Le réveillon saluant le retour du héros éponyme trop vite expédié aux enfers, est si dérisoire qu’on hésite à y croire. En revanche, Idoménée, cloué, au dernier acte, sur un fauteuil roulant dont il sera éjecté par la foudre céleste, montre si despotiquement l’état d’impuissance auquel les événements l’ont réduit que la redondance anéantit l’intention. De même que les habits d’adolescent qu’Idamante et Ilia revêtent à un moment donné (on a oublié lequel) symbolisent ce qu’il y aurait d’enfantin dans leur relation. Une bataille d’oreillers viendra mettre les points sur les i.
Rien de gratuit, sans doute, mais rien de vraiment convainquant. Il faut en faire abstraction pour apprécier à sa juste valeur l’efficacité de la direction d’acteurs. Si Lorenzo Ponte fait agir les chanteurs dans des directions symboliques souvent obscures, il leur a communiqué une maîtrise du geste et des déplacements, un naturel qui s’accordent avec le flot musical. Les mouvements expressifs des masses resteront longtemps dans les mémoires, intimement liés, naturellement, à la qualité musicale (justesse, plénitude, cohésion) que Guillaume Fauchère, chef des chœurs, a su obtenir.

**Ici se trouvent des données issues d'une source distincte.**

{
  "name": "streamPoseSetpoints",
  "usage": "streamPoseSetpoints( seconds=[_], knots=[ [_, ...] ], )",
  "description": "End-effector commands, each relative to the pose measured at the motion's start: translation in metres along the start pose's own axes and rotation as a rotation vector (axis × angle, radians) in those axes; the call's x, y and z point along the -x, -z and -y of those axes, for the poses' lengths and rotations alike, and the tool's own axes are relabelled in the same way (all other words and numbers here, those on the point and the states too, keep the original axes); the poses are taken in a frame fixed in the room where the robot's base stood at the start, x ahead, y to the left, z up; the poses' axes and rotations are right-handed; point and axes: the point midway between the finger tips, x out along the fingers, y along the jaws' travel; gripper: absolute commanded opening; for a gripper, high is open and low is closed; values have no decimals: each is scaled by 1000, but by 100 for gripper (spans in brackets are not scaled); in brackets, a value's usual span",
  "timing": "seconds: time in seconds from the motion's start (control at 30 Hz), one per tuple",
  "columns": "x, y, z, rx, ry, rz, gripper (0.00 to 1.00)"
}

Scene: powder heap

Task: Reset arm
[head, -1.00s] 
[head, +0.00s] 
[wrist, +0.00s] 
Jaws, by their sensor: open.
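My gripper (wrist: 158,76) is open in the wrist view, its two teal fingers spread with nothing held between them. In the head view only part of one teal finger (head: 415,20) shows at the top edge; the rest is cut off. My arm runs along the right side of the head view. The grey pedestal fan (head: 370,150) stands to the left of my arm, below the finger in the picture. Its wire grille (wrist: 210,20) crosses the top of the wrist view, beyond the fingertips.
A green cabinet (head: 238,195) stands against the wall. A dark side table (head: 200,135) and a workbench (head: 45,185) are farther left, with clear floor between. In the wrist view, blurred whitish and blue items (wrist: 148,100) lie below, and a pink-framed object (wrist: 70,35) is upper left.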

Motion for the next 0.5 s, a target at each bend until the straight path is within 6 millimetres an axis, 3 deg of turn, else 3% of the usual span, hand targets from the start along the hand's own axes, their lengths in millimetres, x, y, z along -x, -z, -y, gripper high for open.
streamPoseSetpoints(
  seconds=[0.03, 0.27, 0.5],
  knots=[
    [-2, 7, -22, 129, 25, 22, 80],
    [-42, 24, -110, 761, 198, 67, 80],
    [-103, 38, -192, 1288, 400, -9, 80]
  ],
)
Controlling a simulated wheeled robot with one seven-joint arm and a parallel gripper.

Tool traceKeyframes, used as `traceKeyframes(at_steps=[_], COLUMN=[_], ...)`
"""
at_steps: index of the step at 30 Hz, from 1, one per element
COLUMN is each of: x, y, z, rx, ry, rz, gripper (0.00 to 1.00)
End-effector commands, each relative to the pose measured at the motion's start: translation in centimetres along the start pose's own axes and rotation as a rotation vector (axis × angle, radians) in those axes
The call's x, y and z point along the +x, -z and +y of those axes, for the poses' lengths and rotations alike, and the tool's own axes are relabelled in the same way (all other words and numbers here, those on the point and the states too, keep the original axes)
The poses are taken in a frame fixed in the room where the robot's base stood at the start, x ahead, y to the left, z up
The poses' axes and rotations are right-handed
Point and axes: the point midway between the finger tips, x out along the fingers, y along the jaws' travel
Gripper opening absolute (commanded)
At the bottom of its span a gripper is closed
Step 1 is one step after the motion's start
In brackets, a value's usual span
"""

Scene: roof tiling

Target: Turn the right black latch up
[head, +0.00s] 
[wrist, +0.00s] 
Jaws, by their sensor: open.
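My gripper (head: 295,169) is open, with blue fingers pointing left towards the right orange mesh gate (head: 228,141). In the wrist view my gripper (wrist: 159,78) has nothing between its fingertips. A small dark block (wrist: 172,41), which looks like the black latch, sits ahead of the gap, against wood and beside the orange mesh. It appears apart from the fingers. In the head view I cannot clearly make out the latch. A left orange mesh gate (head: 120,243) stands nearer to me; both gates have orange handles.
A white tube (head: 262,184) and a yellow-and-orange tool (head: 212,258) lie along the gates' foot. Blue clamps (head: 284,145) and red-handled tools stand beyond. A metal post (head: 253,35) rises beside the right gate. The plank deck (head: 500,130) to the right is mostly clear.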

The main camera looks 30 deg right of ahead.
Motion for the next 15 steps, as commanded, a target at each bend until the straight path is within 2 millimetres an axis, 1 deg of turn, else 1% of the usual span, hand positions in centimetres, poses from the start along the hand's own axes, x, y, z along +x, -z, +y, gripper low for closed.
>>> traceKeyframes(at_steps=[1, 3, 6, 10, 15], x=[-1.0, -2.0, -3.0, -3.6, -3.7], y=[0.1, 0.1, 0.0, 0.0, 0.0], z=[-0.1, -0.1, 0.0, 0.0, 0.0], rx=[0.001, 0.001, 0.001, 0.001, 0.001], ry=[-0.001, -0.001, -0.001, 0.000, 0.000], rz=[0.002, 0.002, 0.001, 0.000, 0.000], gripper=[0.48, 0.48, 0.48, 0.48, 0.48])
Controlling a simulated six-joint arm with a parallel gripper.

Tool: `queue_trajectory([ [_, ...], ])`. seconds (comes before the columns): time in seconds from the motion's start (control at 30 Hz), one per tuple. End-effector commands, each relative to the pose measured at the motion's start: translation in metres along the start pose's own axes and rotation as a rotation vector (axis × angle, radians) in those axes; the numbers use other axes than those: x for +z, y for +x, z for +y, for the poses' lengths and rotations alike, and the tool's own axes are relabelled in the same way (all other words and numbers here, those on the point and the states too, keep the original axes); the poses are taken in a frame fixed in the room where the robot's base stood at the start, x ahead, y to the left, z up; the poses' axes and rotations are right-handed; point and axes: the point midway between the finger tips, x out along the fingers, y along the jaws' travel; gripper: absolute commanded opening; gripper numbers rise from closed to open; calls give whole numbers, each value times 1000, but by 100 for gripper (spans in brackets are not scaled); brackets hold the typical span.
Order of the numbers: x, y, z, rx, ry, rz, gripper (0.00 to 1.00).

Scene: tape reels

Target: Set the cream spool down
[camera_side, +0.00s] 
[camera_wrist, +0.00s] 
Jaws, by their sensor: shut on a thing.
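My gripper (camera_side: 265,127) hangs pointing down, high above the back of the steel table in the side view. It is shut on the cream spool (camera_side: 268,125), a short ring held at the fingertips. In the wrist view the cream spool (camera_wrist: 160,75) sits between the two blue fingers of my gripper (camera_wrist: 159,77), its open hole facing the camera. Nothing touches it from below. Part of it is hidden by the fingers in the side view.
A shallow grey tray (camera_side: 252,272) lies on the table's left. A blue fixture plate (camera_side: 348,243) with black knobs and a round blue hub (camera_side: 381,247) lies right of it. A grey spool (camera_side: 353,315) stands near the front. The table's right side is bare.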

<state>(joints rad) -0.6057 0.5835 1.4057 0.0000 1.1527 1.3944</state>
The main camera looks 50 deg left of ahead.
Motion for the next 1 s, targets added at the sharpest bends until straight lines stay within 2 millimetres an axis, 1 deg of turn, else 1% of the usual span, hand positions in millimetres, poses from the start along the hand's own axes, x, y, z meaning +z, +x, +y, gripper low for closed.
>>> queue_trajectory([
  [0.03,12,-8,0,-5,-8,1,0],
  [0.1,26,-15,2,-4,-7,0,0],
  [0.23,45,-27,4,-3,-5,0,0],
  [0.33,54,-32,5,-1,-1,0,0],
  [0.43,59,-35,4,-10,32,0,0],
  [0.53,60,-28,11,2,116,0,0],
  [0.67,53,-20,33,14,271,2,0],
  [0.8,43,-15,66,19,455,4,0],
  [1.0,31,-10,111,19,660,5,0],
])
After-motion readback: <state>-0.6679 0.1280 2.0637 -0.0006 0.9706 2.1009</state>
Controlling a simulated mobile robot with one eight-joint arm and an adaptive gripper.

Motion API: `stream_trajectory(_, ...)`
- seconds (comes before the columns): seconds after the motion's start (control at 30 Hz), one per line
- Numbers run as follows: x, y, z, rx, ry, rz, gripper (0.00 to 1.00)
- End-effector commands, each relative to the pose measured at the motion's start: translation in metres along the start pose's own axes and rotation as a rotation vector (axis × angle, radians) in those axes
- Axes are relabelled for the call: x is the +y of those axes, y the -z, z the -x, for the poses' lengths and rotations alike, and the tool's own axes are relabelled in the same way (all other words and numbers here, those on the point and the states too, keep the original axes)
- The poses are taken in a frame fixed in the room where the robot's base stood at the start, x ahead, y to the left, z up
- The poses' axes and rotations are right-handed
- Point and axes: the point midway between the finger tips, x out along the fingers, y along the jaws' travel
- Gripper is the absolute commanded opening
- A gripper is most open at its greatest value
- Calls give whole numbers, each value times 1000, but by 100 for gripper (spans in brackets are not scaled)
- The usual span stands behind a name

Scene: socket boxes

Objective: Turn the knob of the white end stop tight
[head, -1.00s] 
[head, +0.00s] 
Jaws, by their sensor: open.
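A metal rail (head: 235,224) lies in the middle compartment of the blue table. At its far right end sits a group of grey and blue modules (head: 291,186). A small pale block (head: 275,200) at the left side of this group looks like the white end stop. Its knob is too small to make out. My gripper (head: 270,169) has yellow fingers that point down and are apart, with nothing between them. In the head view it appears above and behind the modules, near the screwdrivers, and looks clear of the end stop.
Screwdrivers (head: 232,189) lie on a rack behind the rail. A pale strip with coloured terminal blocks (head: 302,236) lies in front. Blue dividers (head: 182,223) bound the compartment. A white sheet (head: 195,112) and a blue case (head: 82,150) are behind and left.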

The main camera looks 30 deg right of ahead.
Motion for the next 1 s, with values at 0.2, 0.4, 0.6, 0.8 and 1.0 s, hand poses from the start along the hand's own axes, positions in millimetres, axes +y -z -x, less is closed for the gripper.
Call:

L’essentiel n’en reste pas moins l’excellente distribution qui réunissait des chanteurs trop jeunes pour s’être fait un nom, mais assez expérimentés pour répondre aux suprêmes exigences d’une écriture vocale qui conjugue virtuosité pure et expression dramatique. Dès la première scène, lyrique et accidentée où Ilia résume ses malheurs, on était fixé sur le timbre touchant, la rondeur des aigus, le style impeccable de l’Australienne Siobhan Stagg. Son invocation à la nature, au début du troisième acte, sera un pur moment de grâce. Dès l’entrée d’Idamante, son soupirant malheureux, la diction percutante d’Héloïse Mas (jeune mezzo française dotée d’une voix longue), l’ardeur de sa déclamation, apportaient cet écheveau de contrastes et de complémentarité qui cimentent les couples. Abondance de biens ne nuit pas : l’Américaine Amanda Woodbury, parfaite incarnation du personnage violent et pathétique d’Électre, a rappelé qu’il y a soprano et soprano… comme il y a fagots et fagots. Ou ténors et ténors : ainsi l’autorité de Léo Vermot-Desroches (Arbace) tranchait sur l’intonation fragile (en apparence) que Toby Spence prêtait au Roi de Crête, victime récurrente des dieux, des humains et de lui-même. Les solistes du chœur, chargés des nombreux rôles secondaires, n’ont pas failli à l’obligation de s’imposer en quelques phrases.
Si le chef invité, Jakob Lehmann, revendique une direction « historiquement informée », seul le pianofortiste (anonyme) se distinguait par une pratique de la basse chiffrée et un son qu’on pourrait dire « d’époque » si cette chimère avait plus de réalité. À défaut de cordes en boyau, d’archets courbes, de trompettes et de cors naturels et de bois à peine pourvus de clefs, les membres de l’orchestre de l’Opéra national de Lorraine, dont les qualités ne sont plus à souligner, ont pleinement rendu justice aux grandes lignes comme à quantité de détails d’une partition qui n’offre guère de moments de répit et ne tolère aucun relâchement. L’équilibre entre la fosse et le plateau, entre les vents et les cordes ne laissait rien à désirer… hors la présentation semi-scénique annoncée tout d’abord.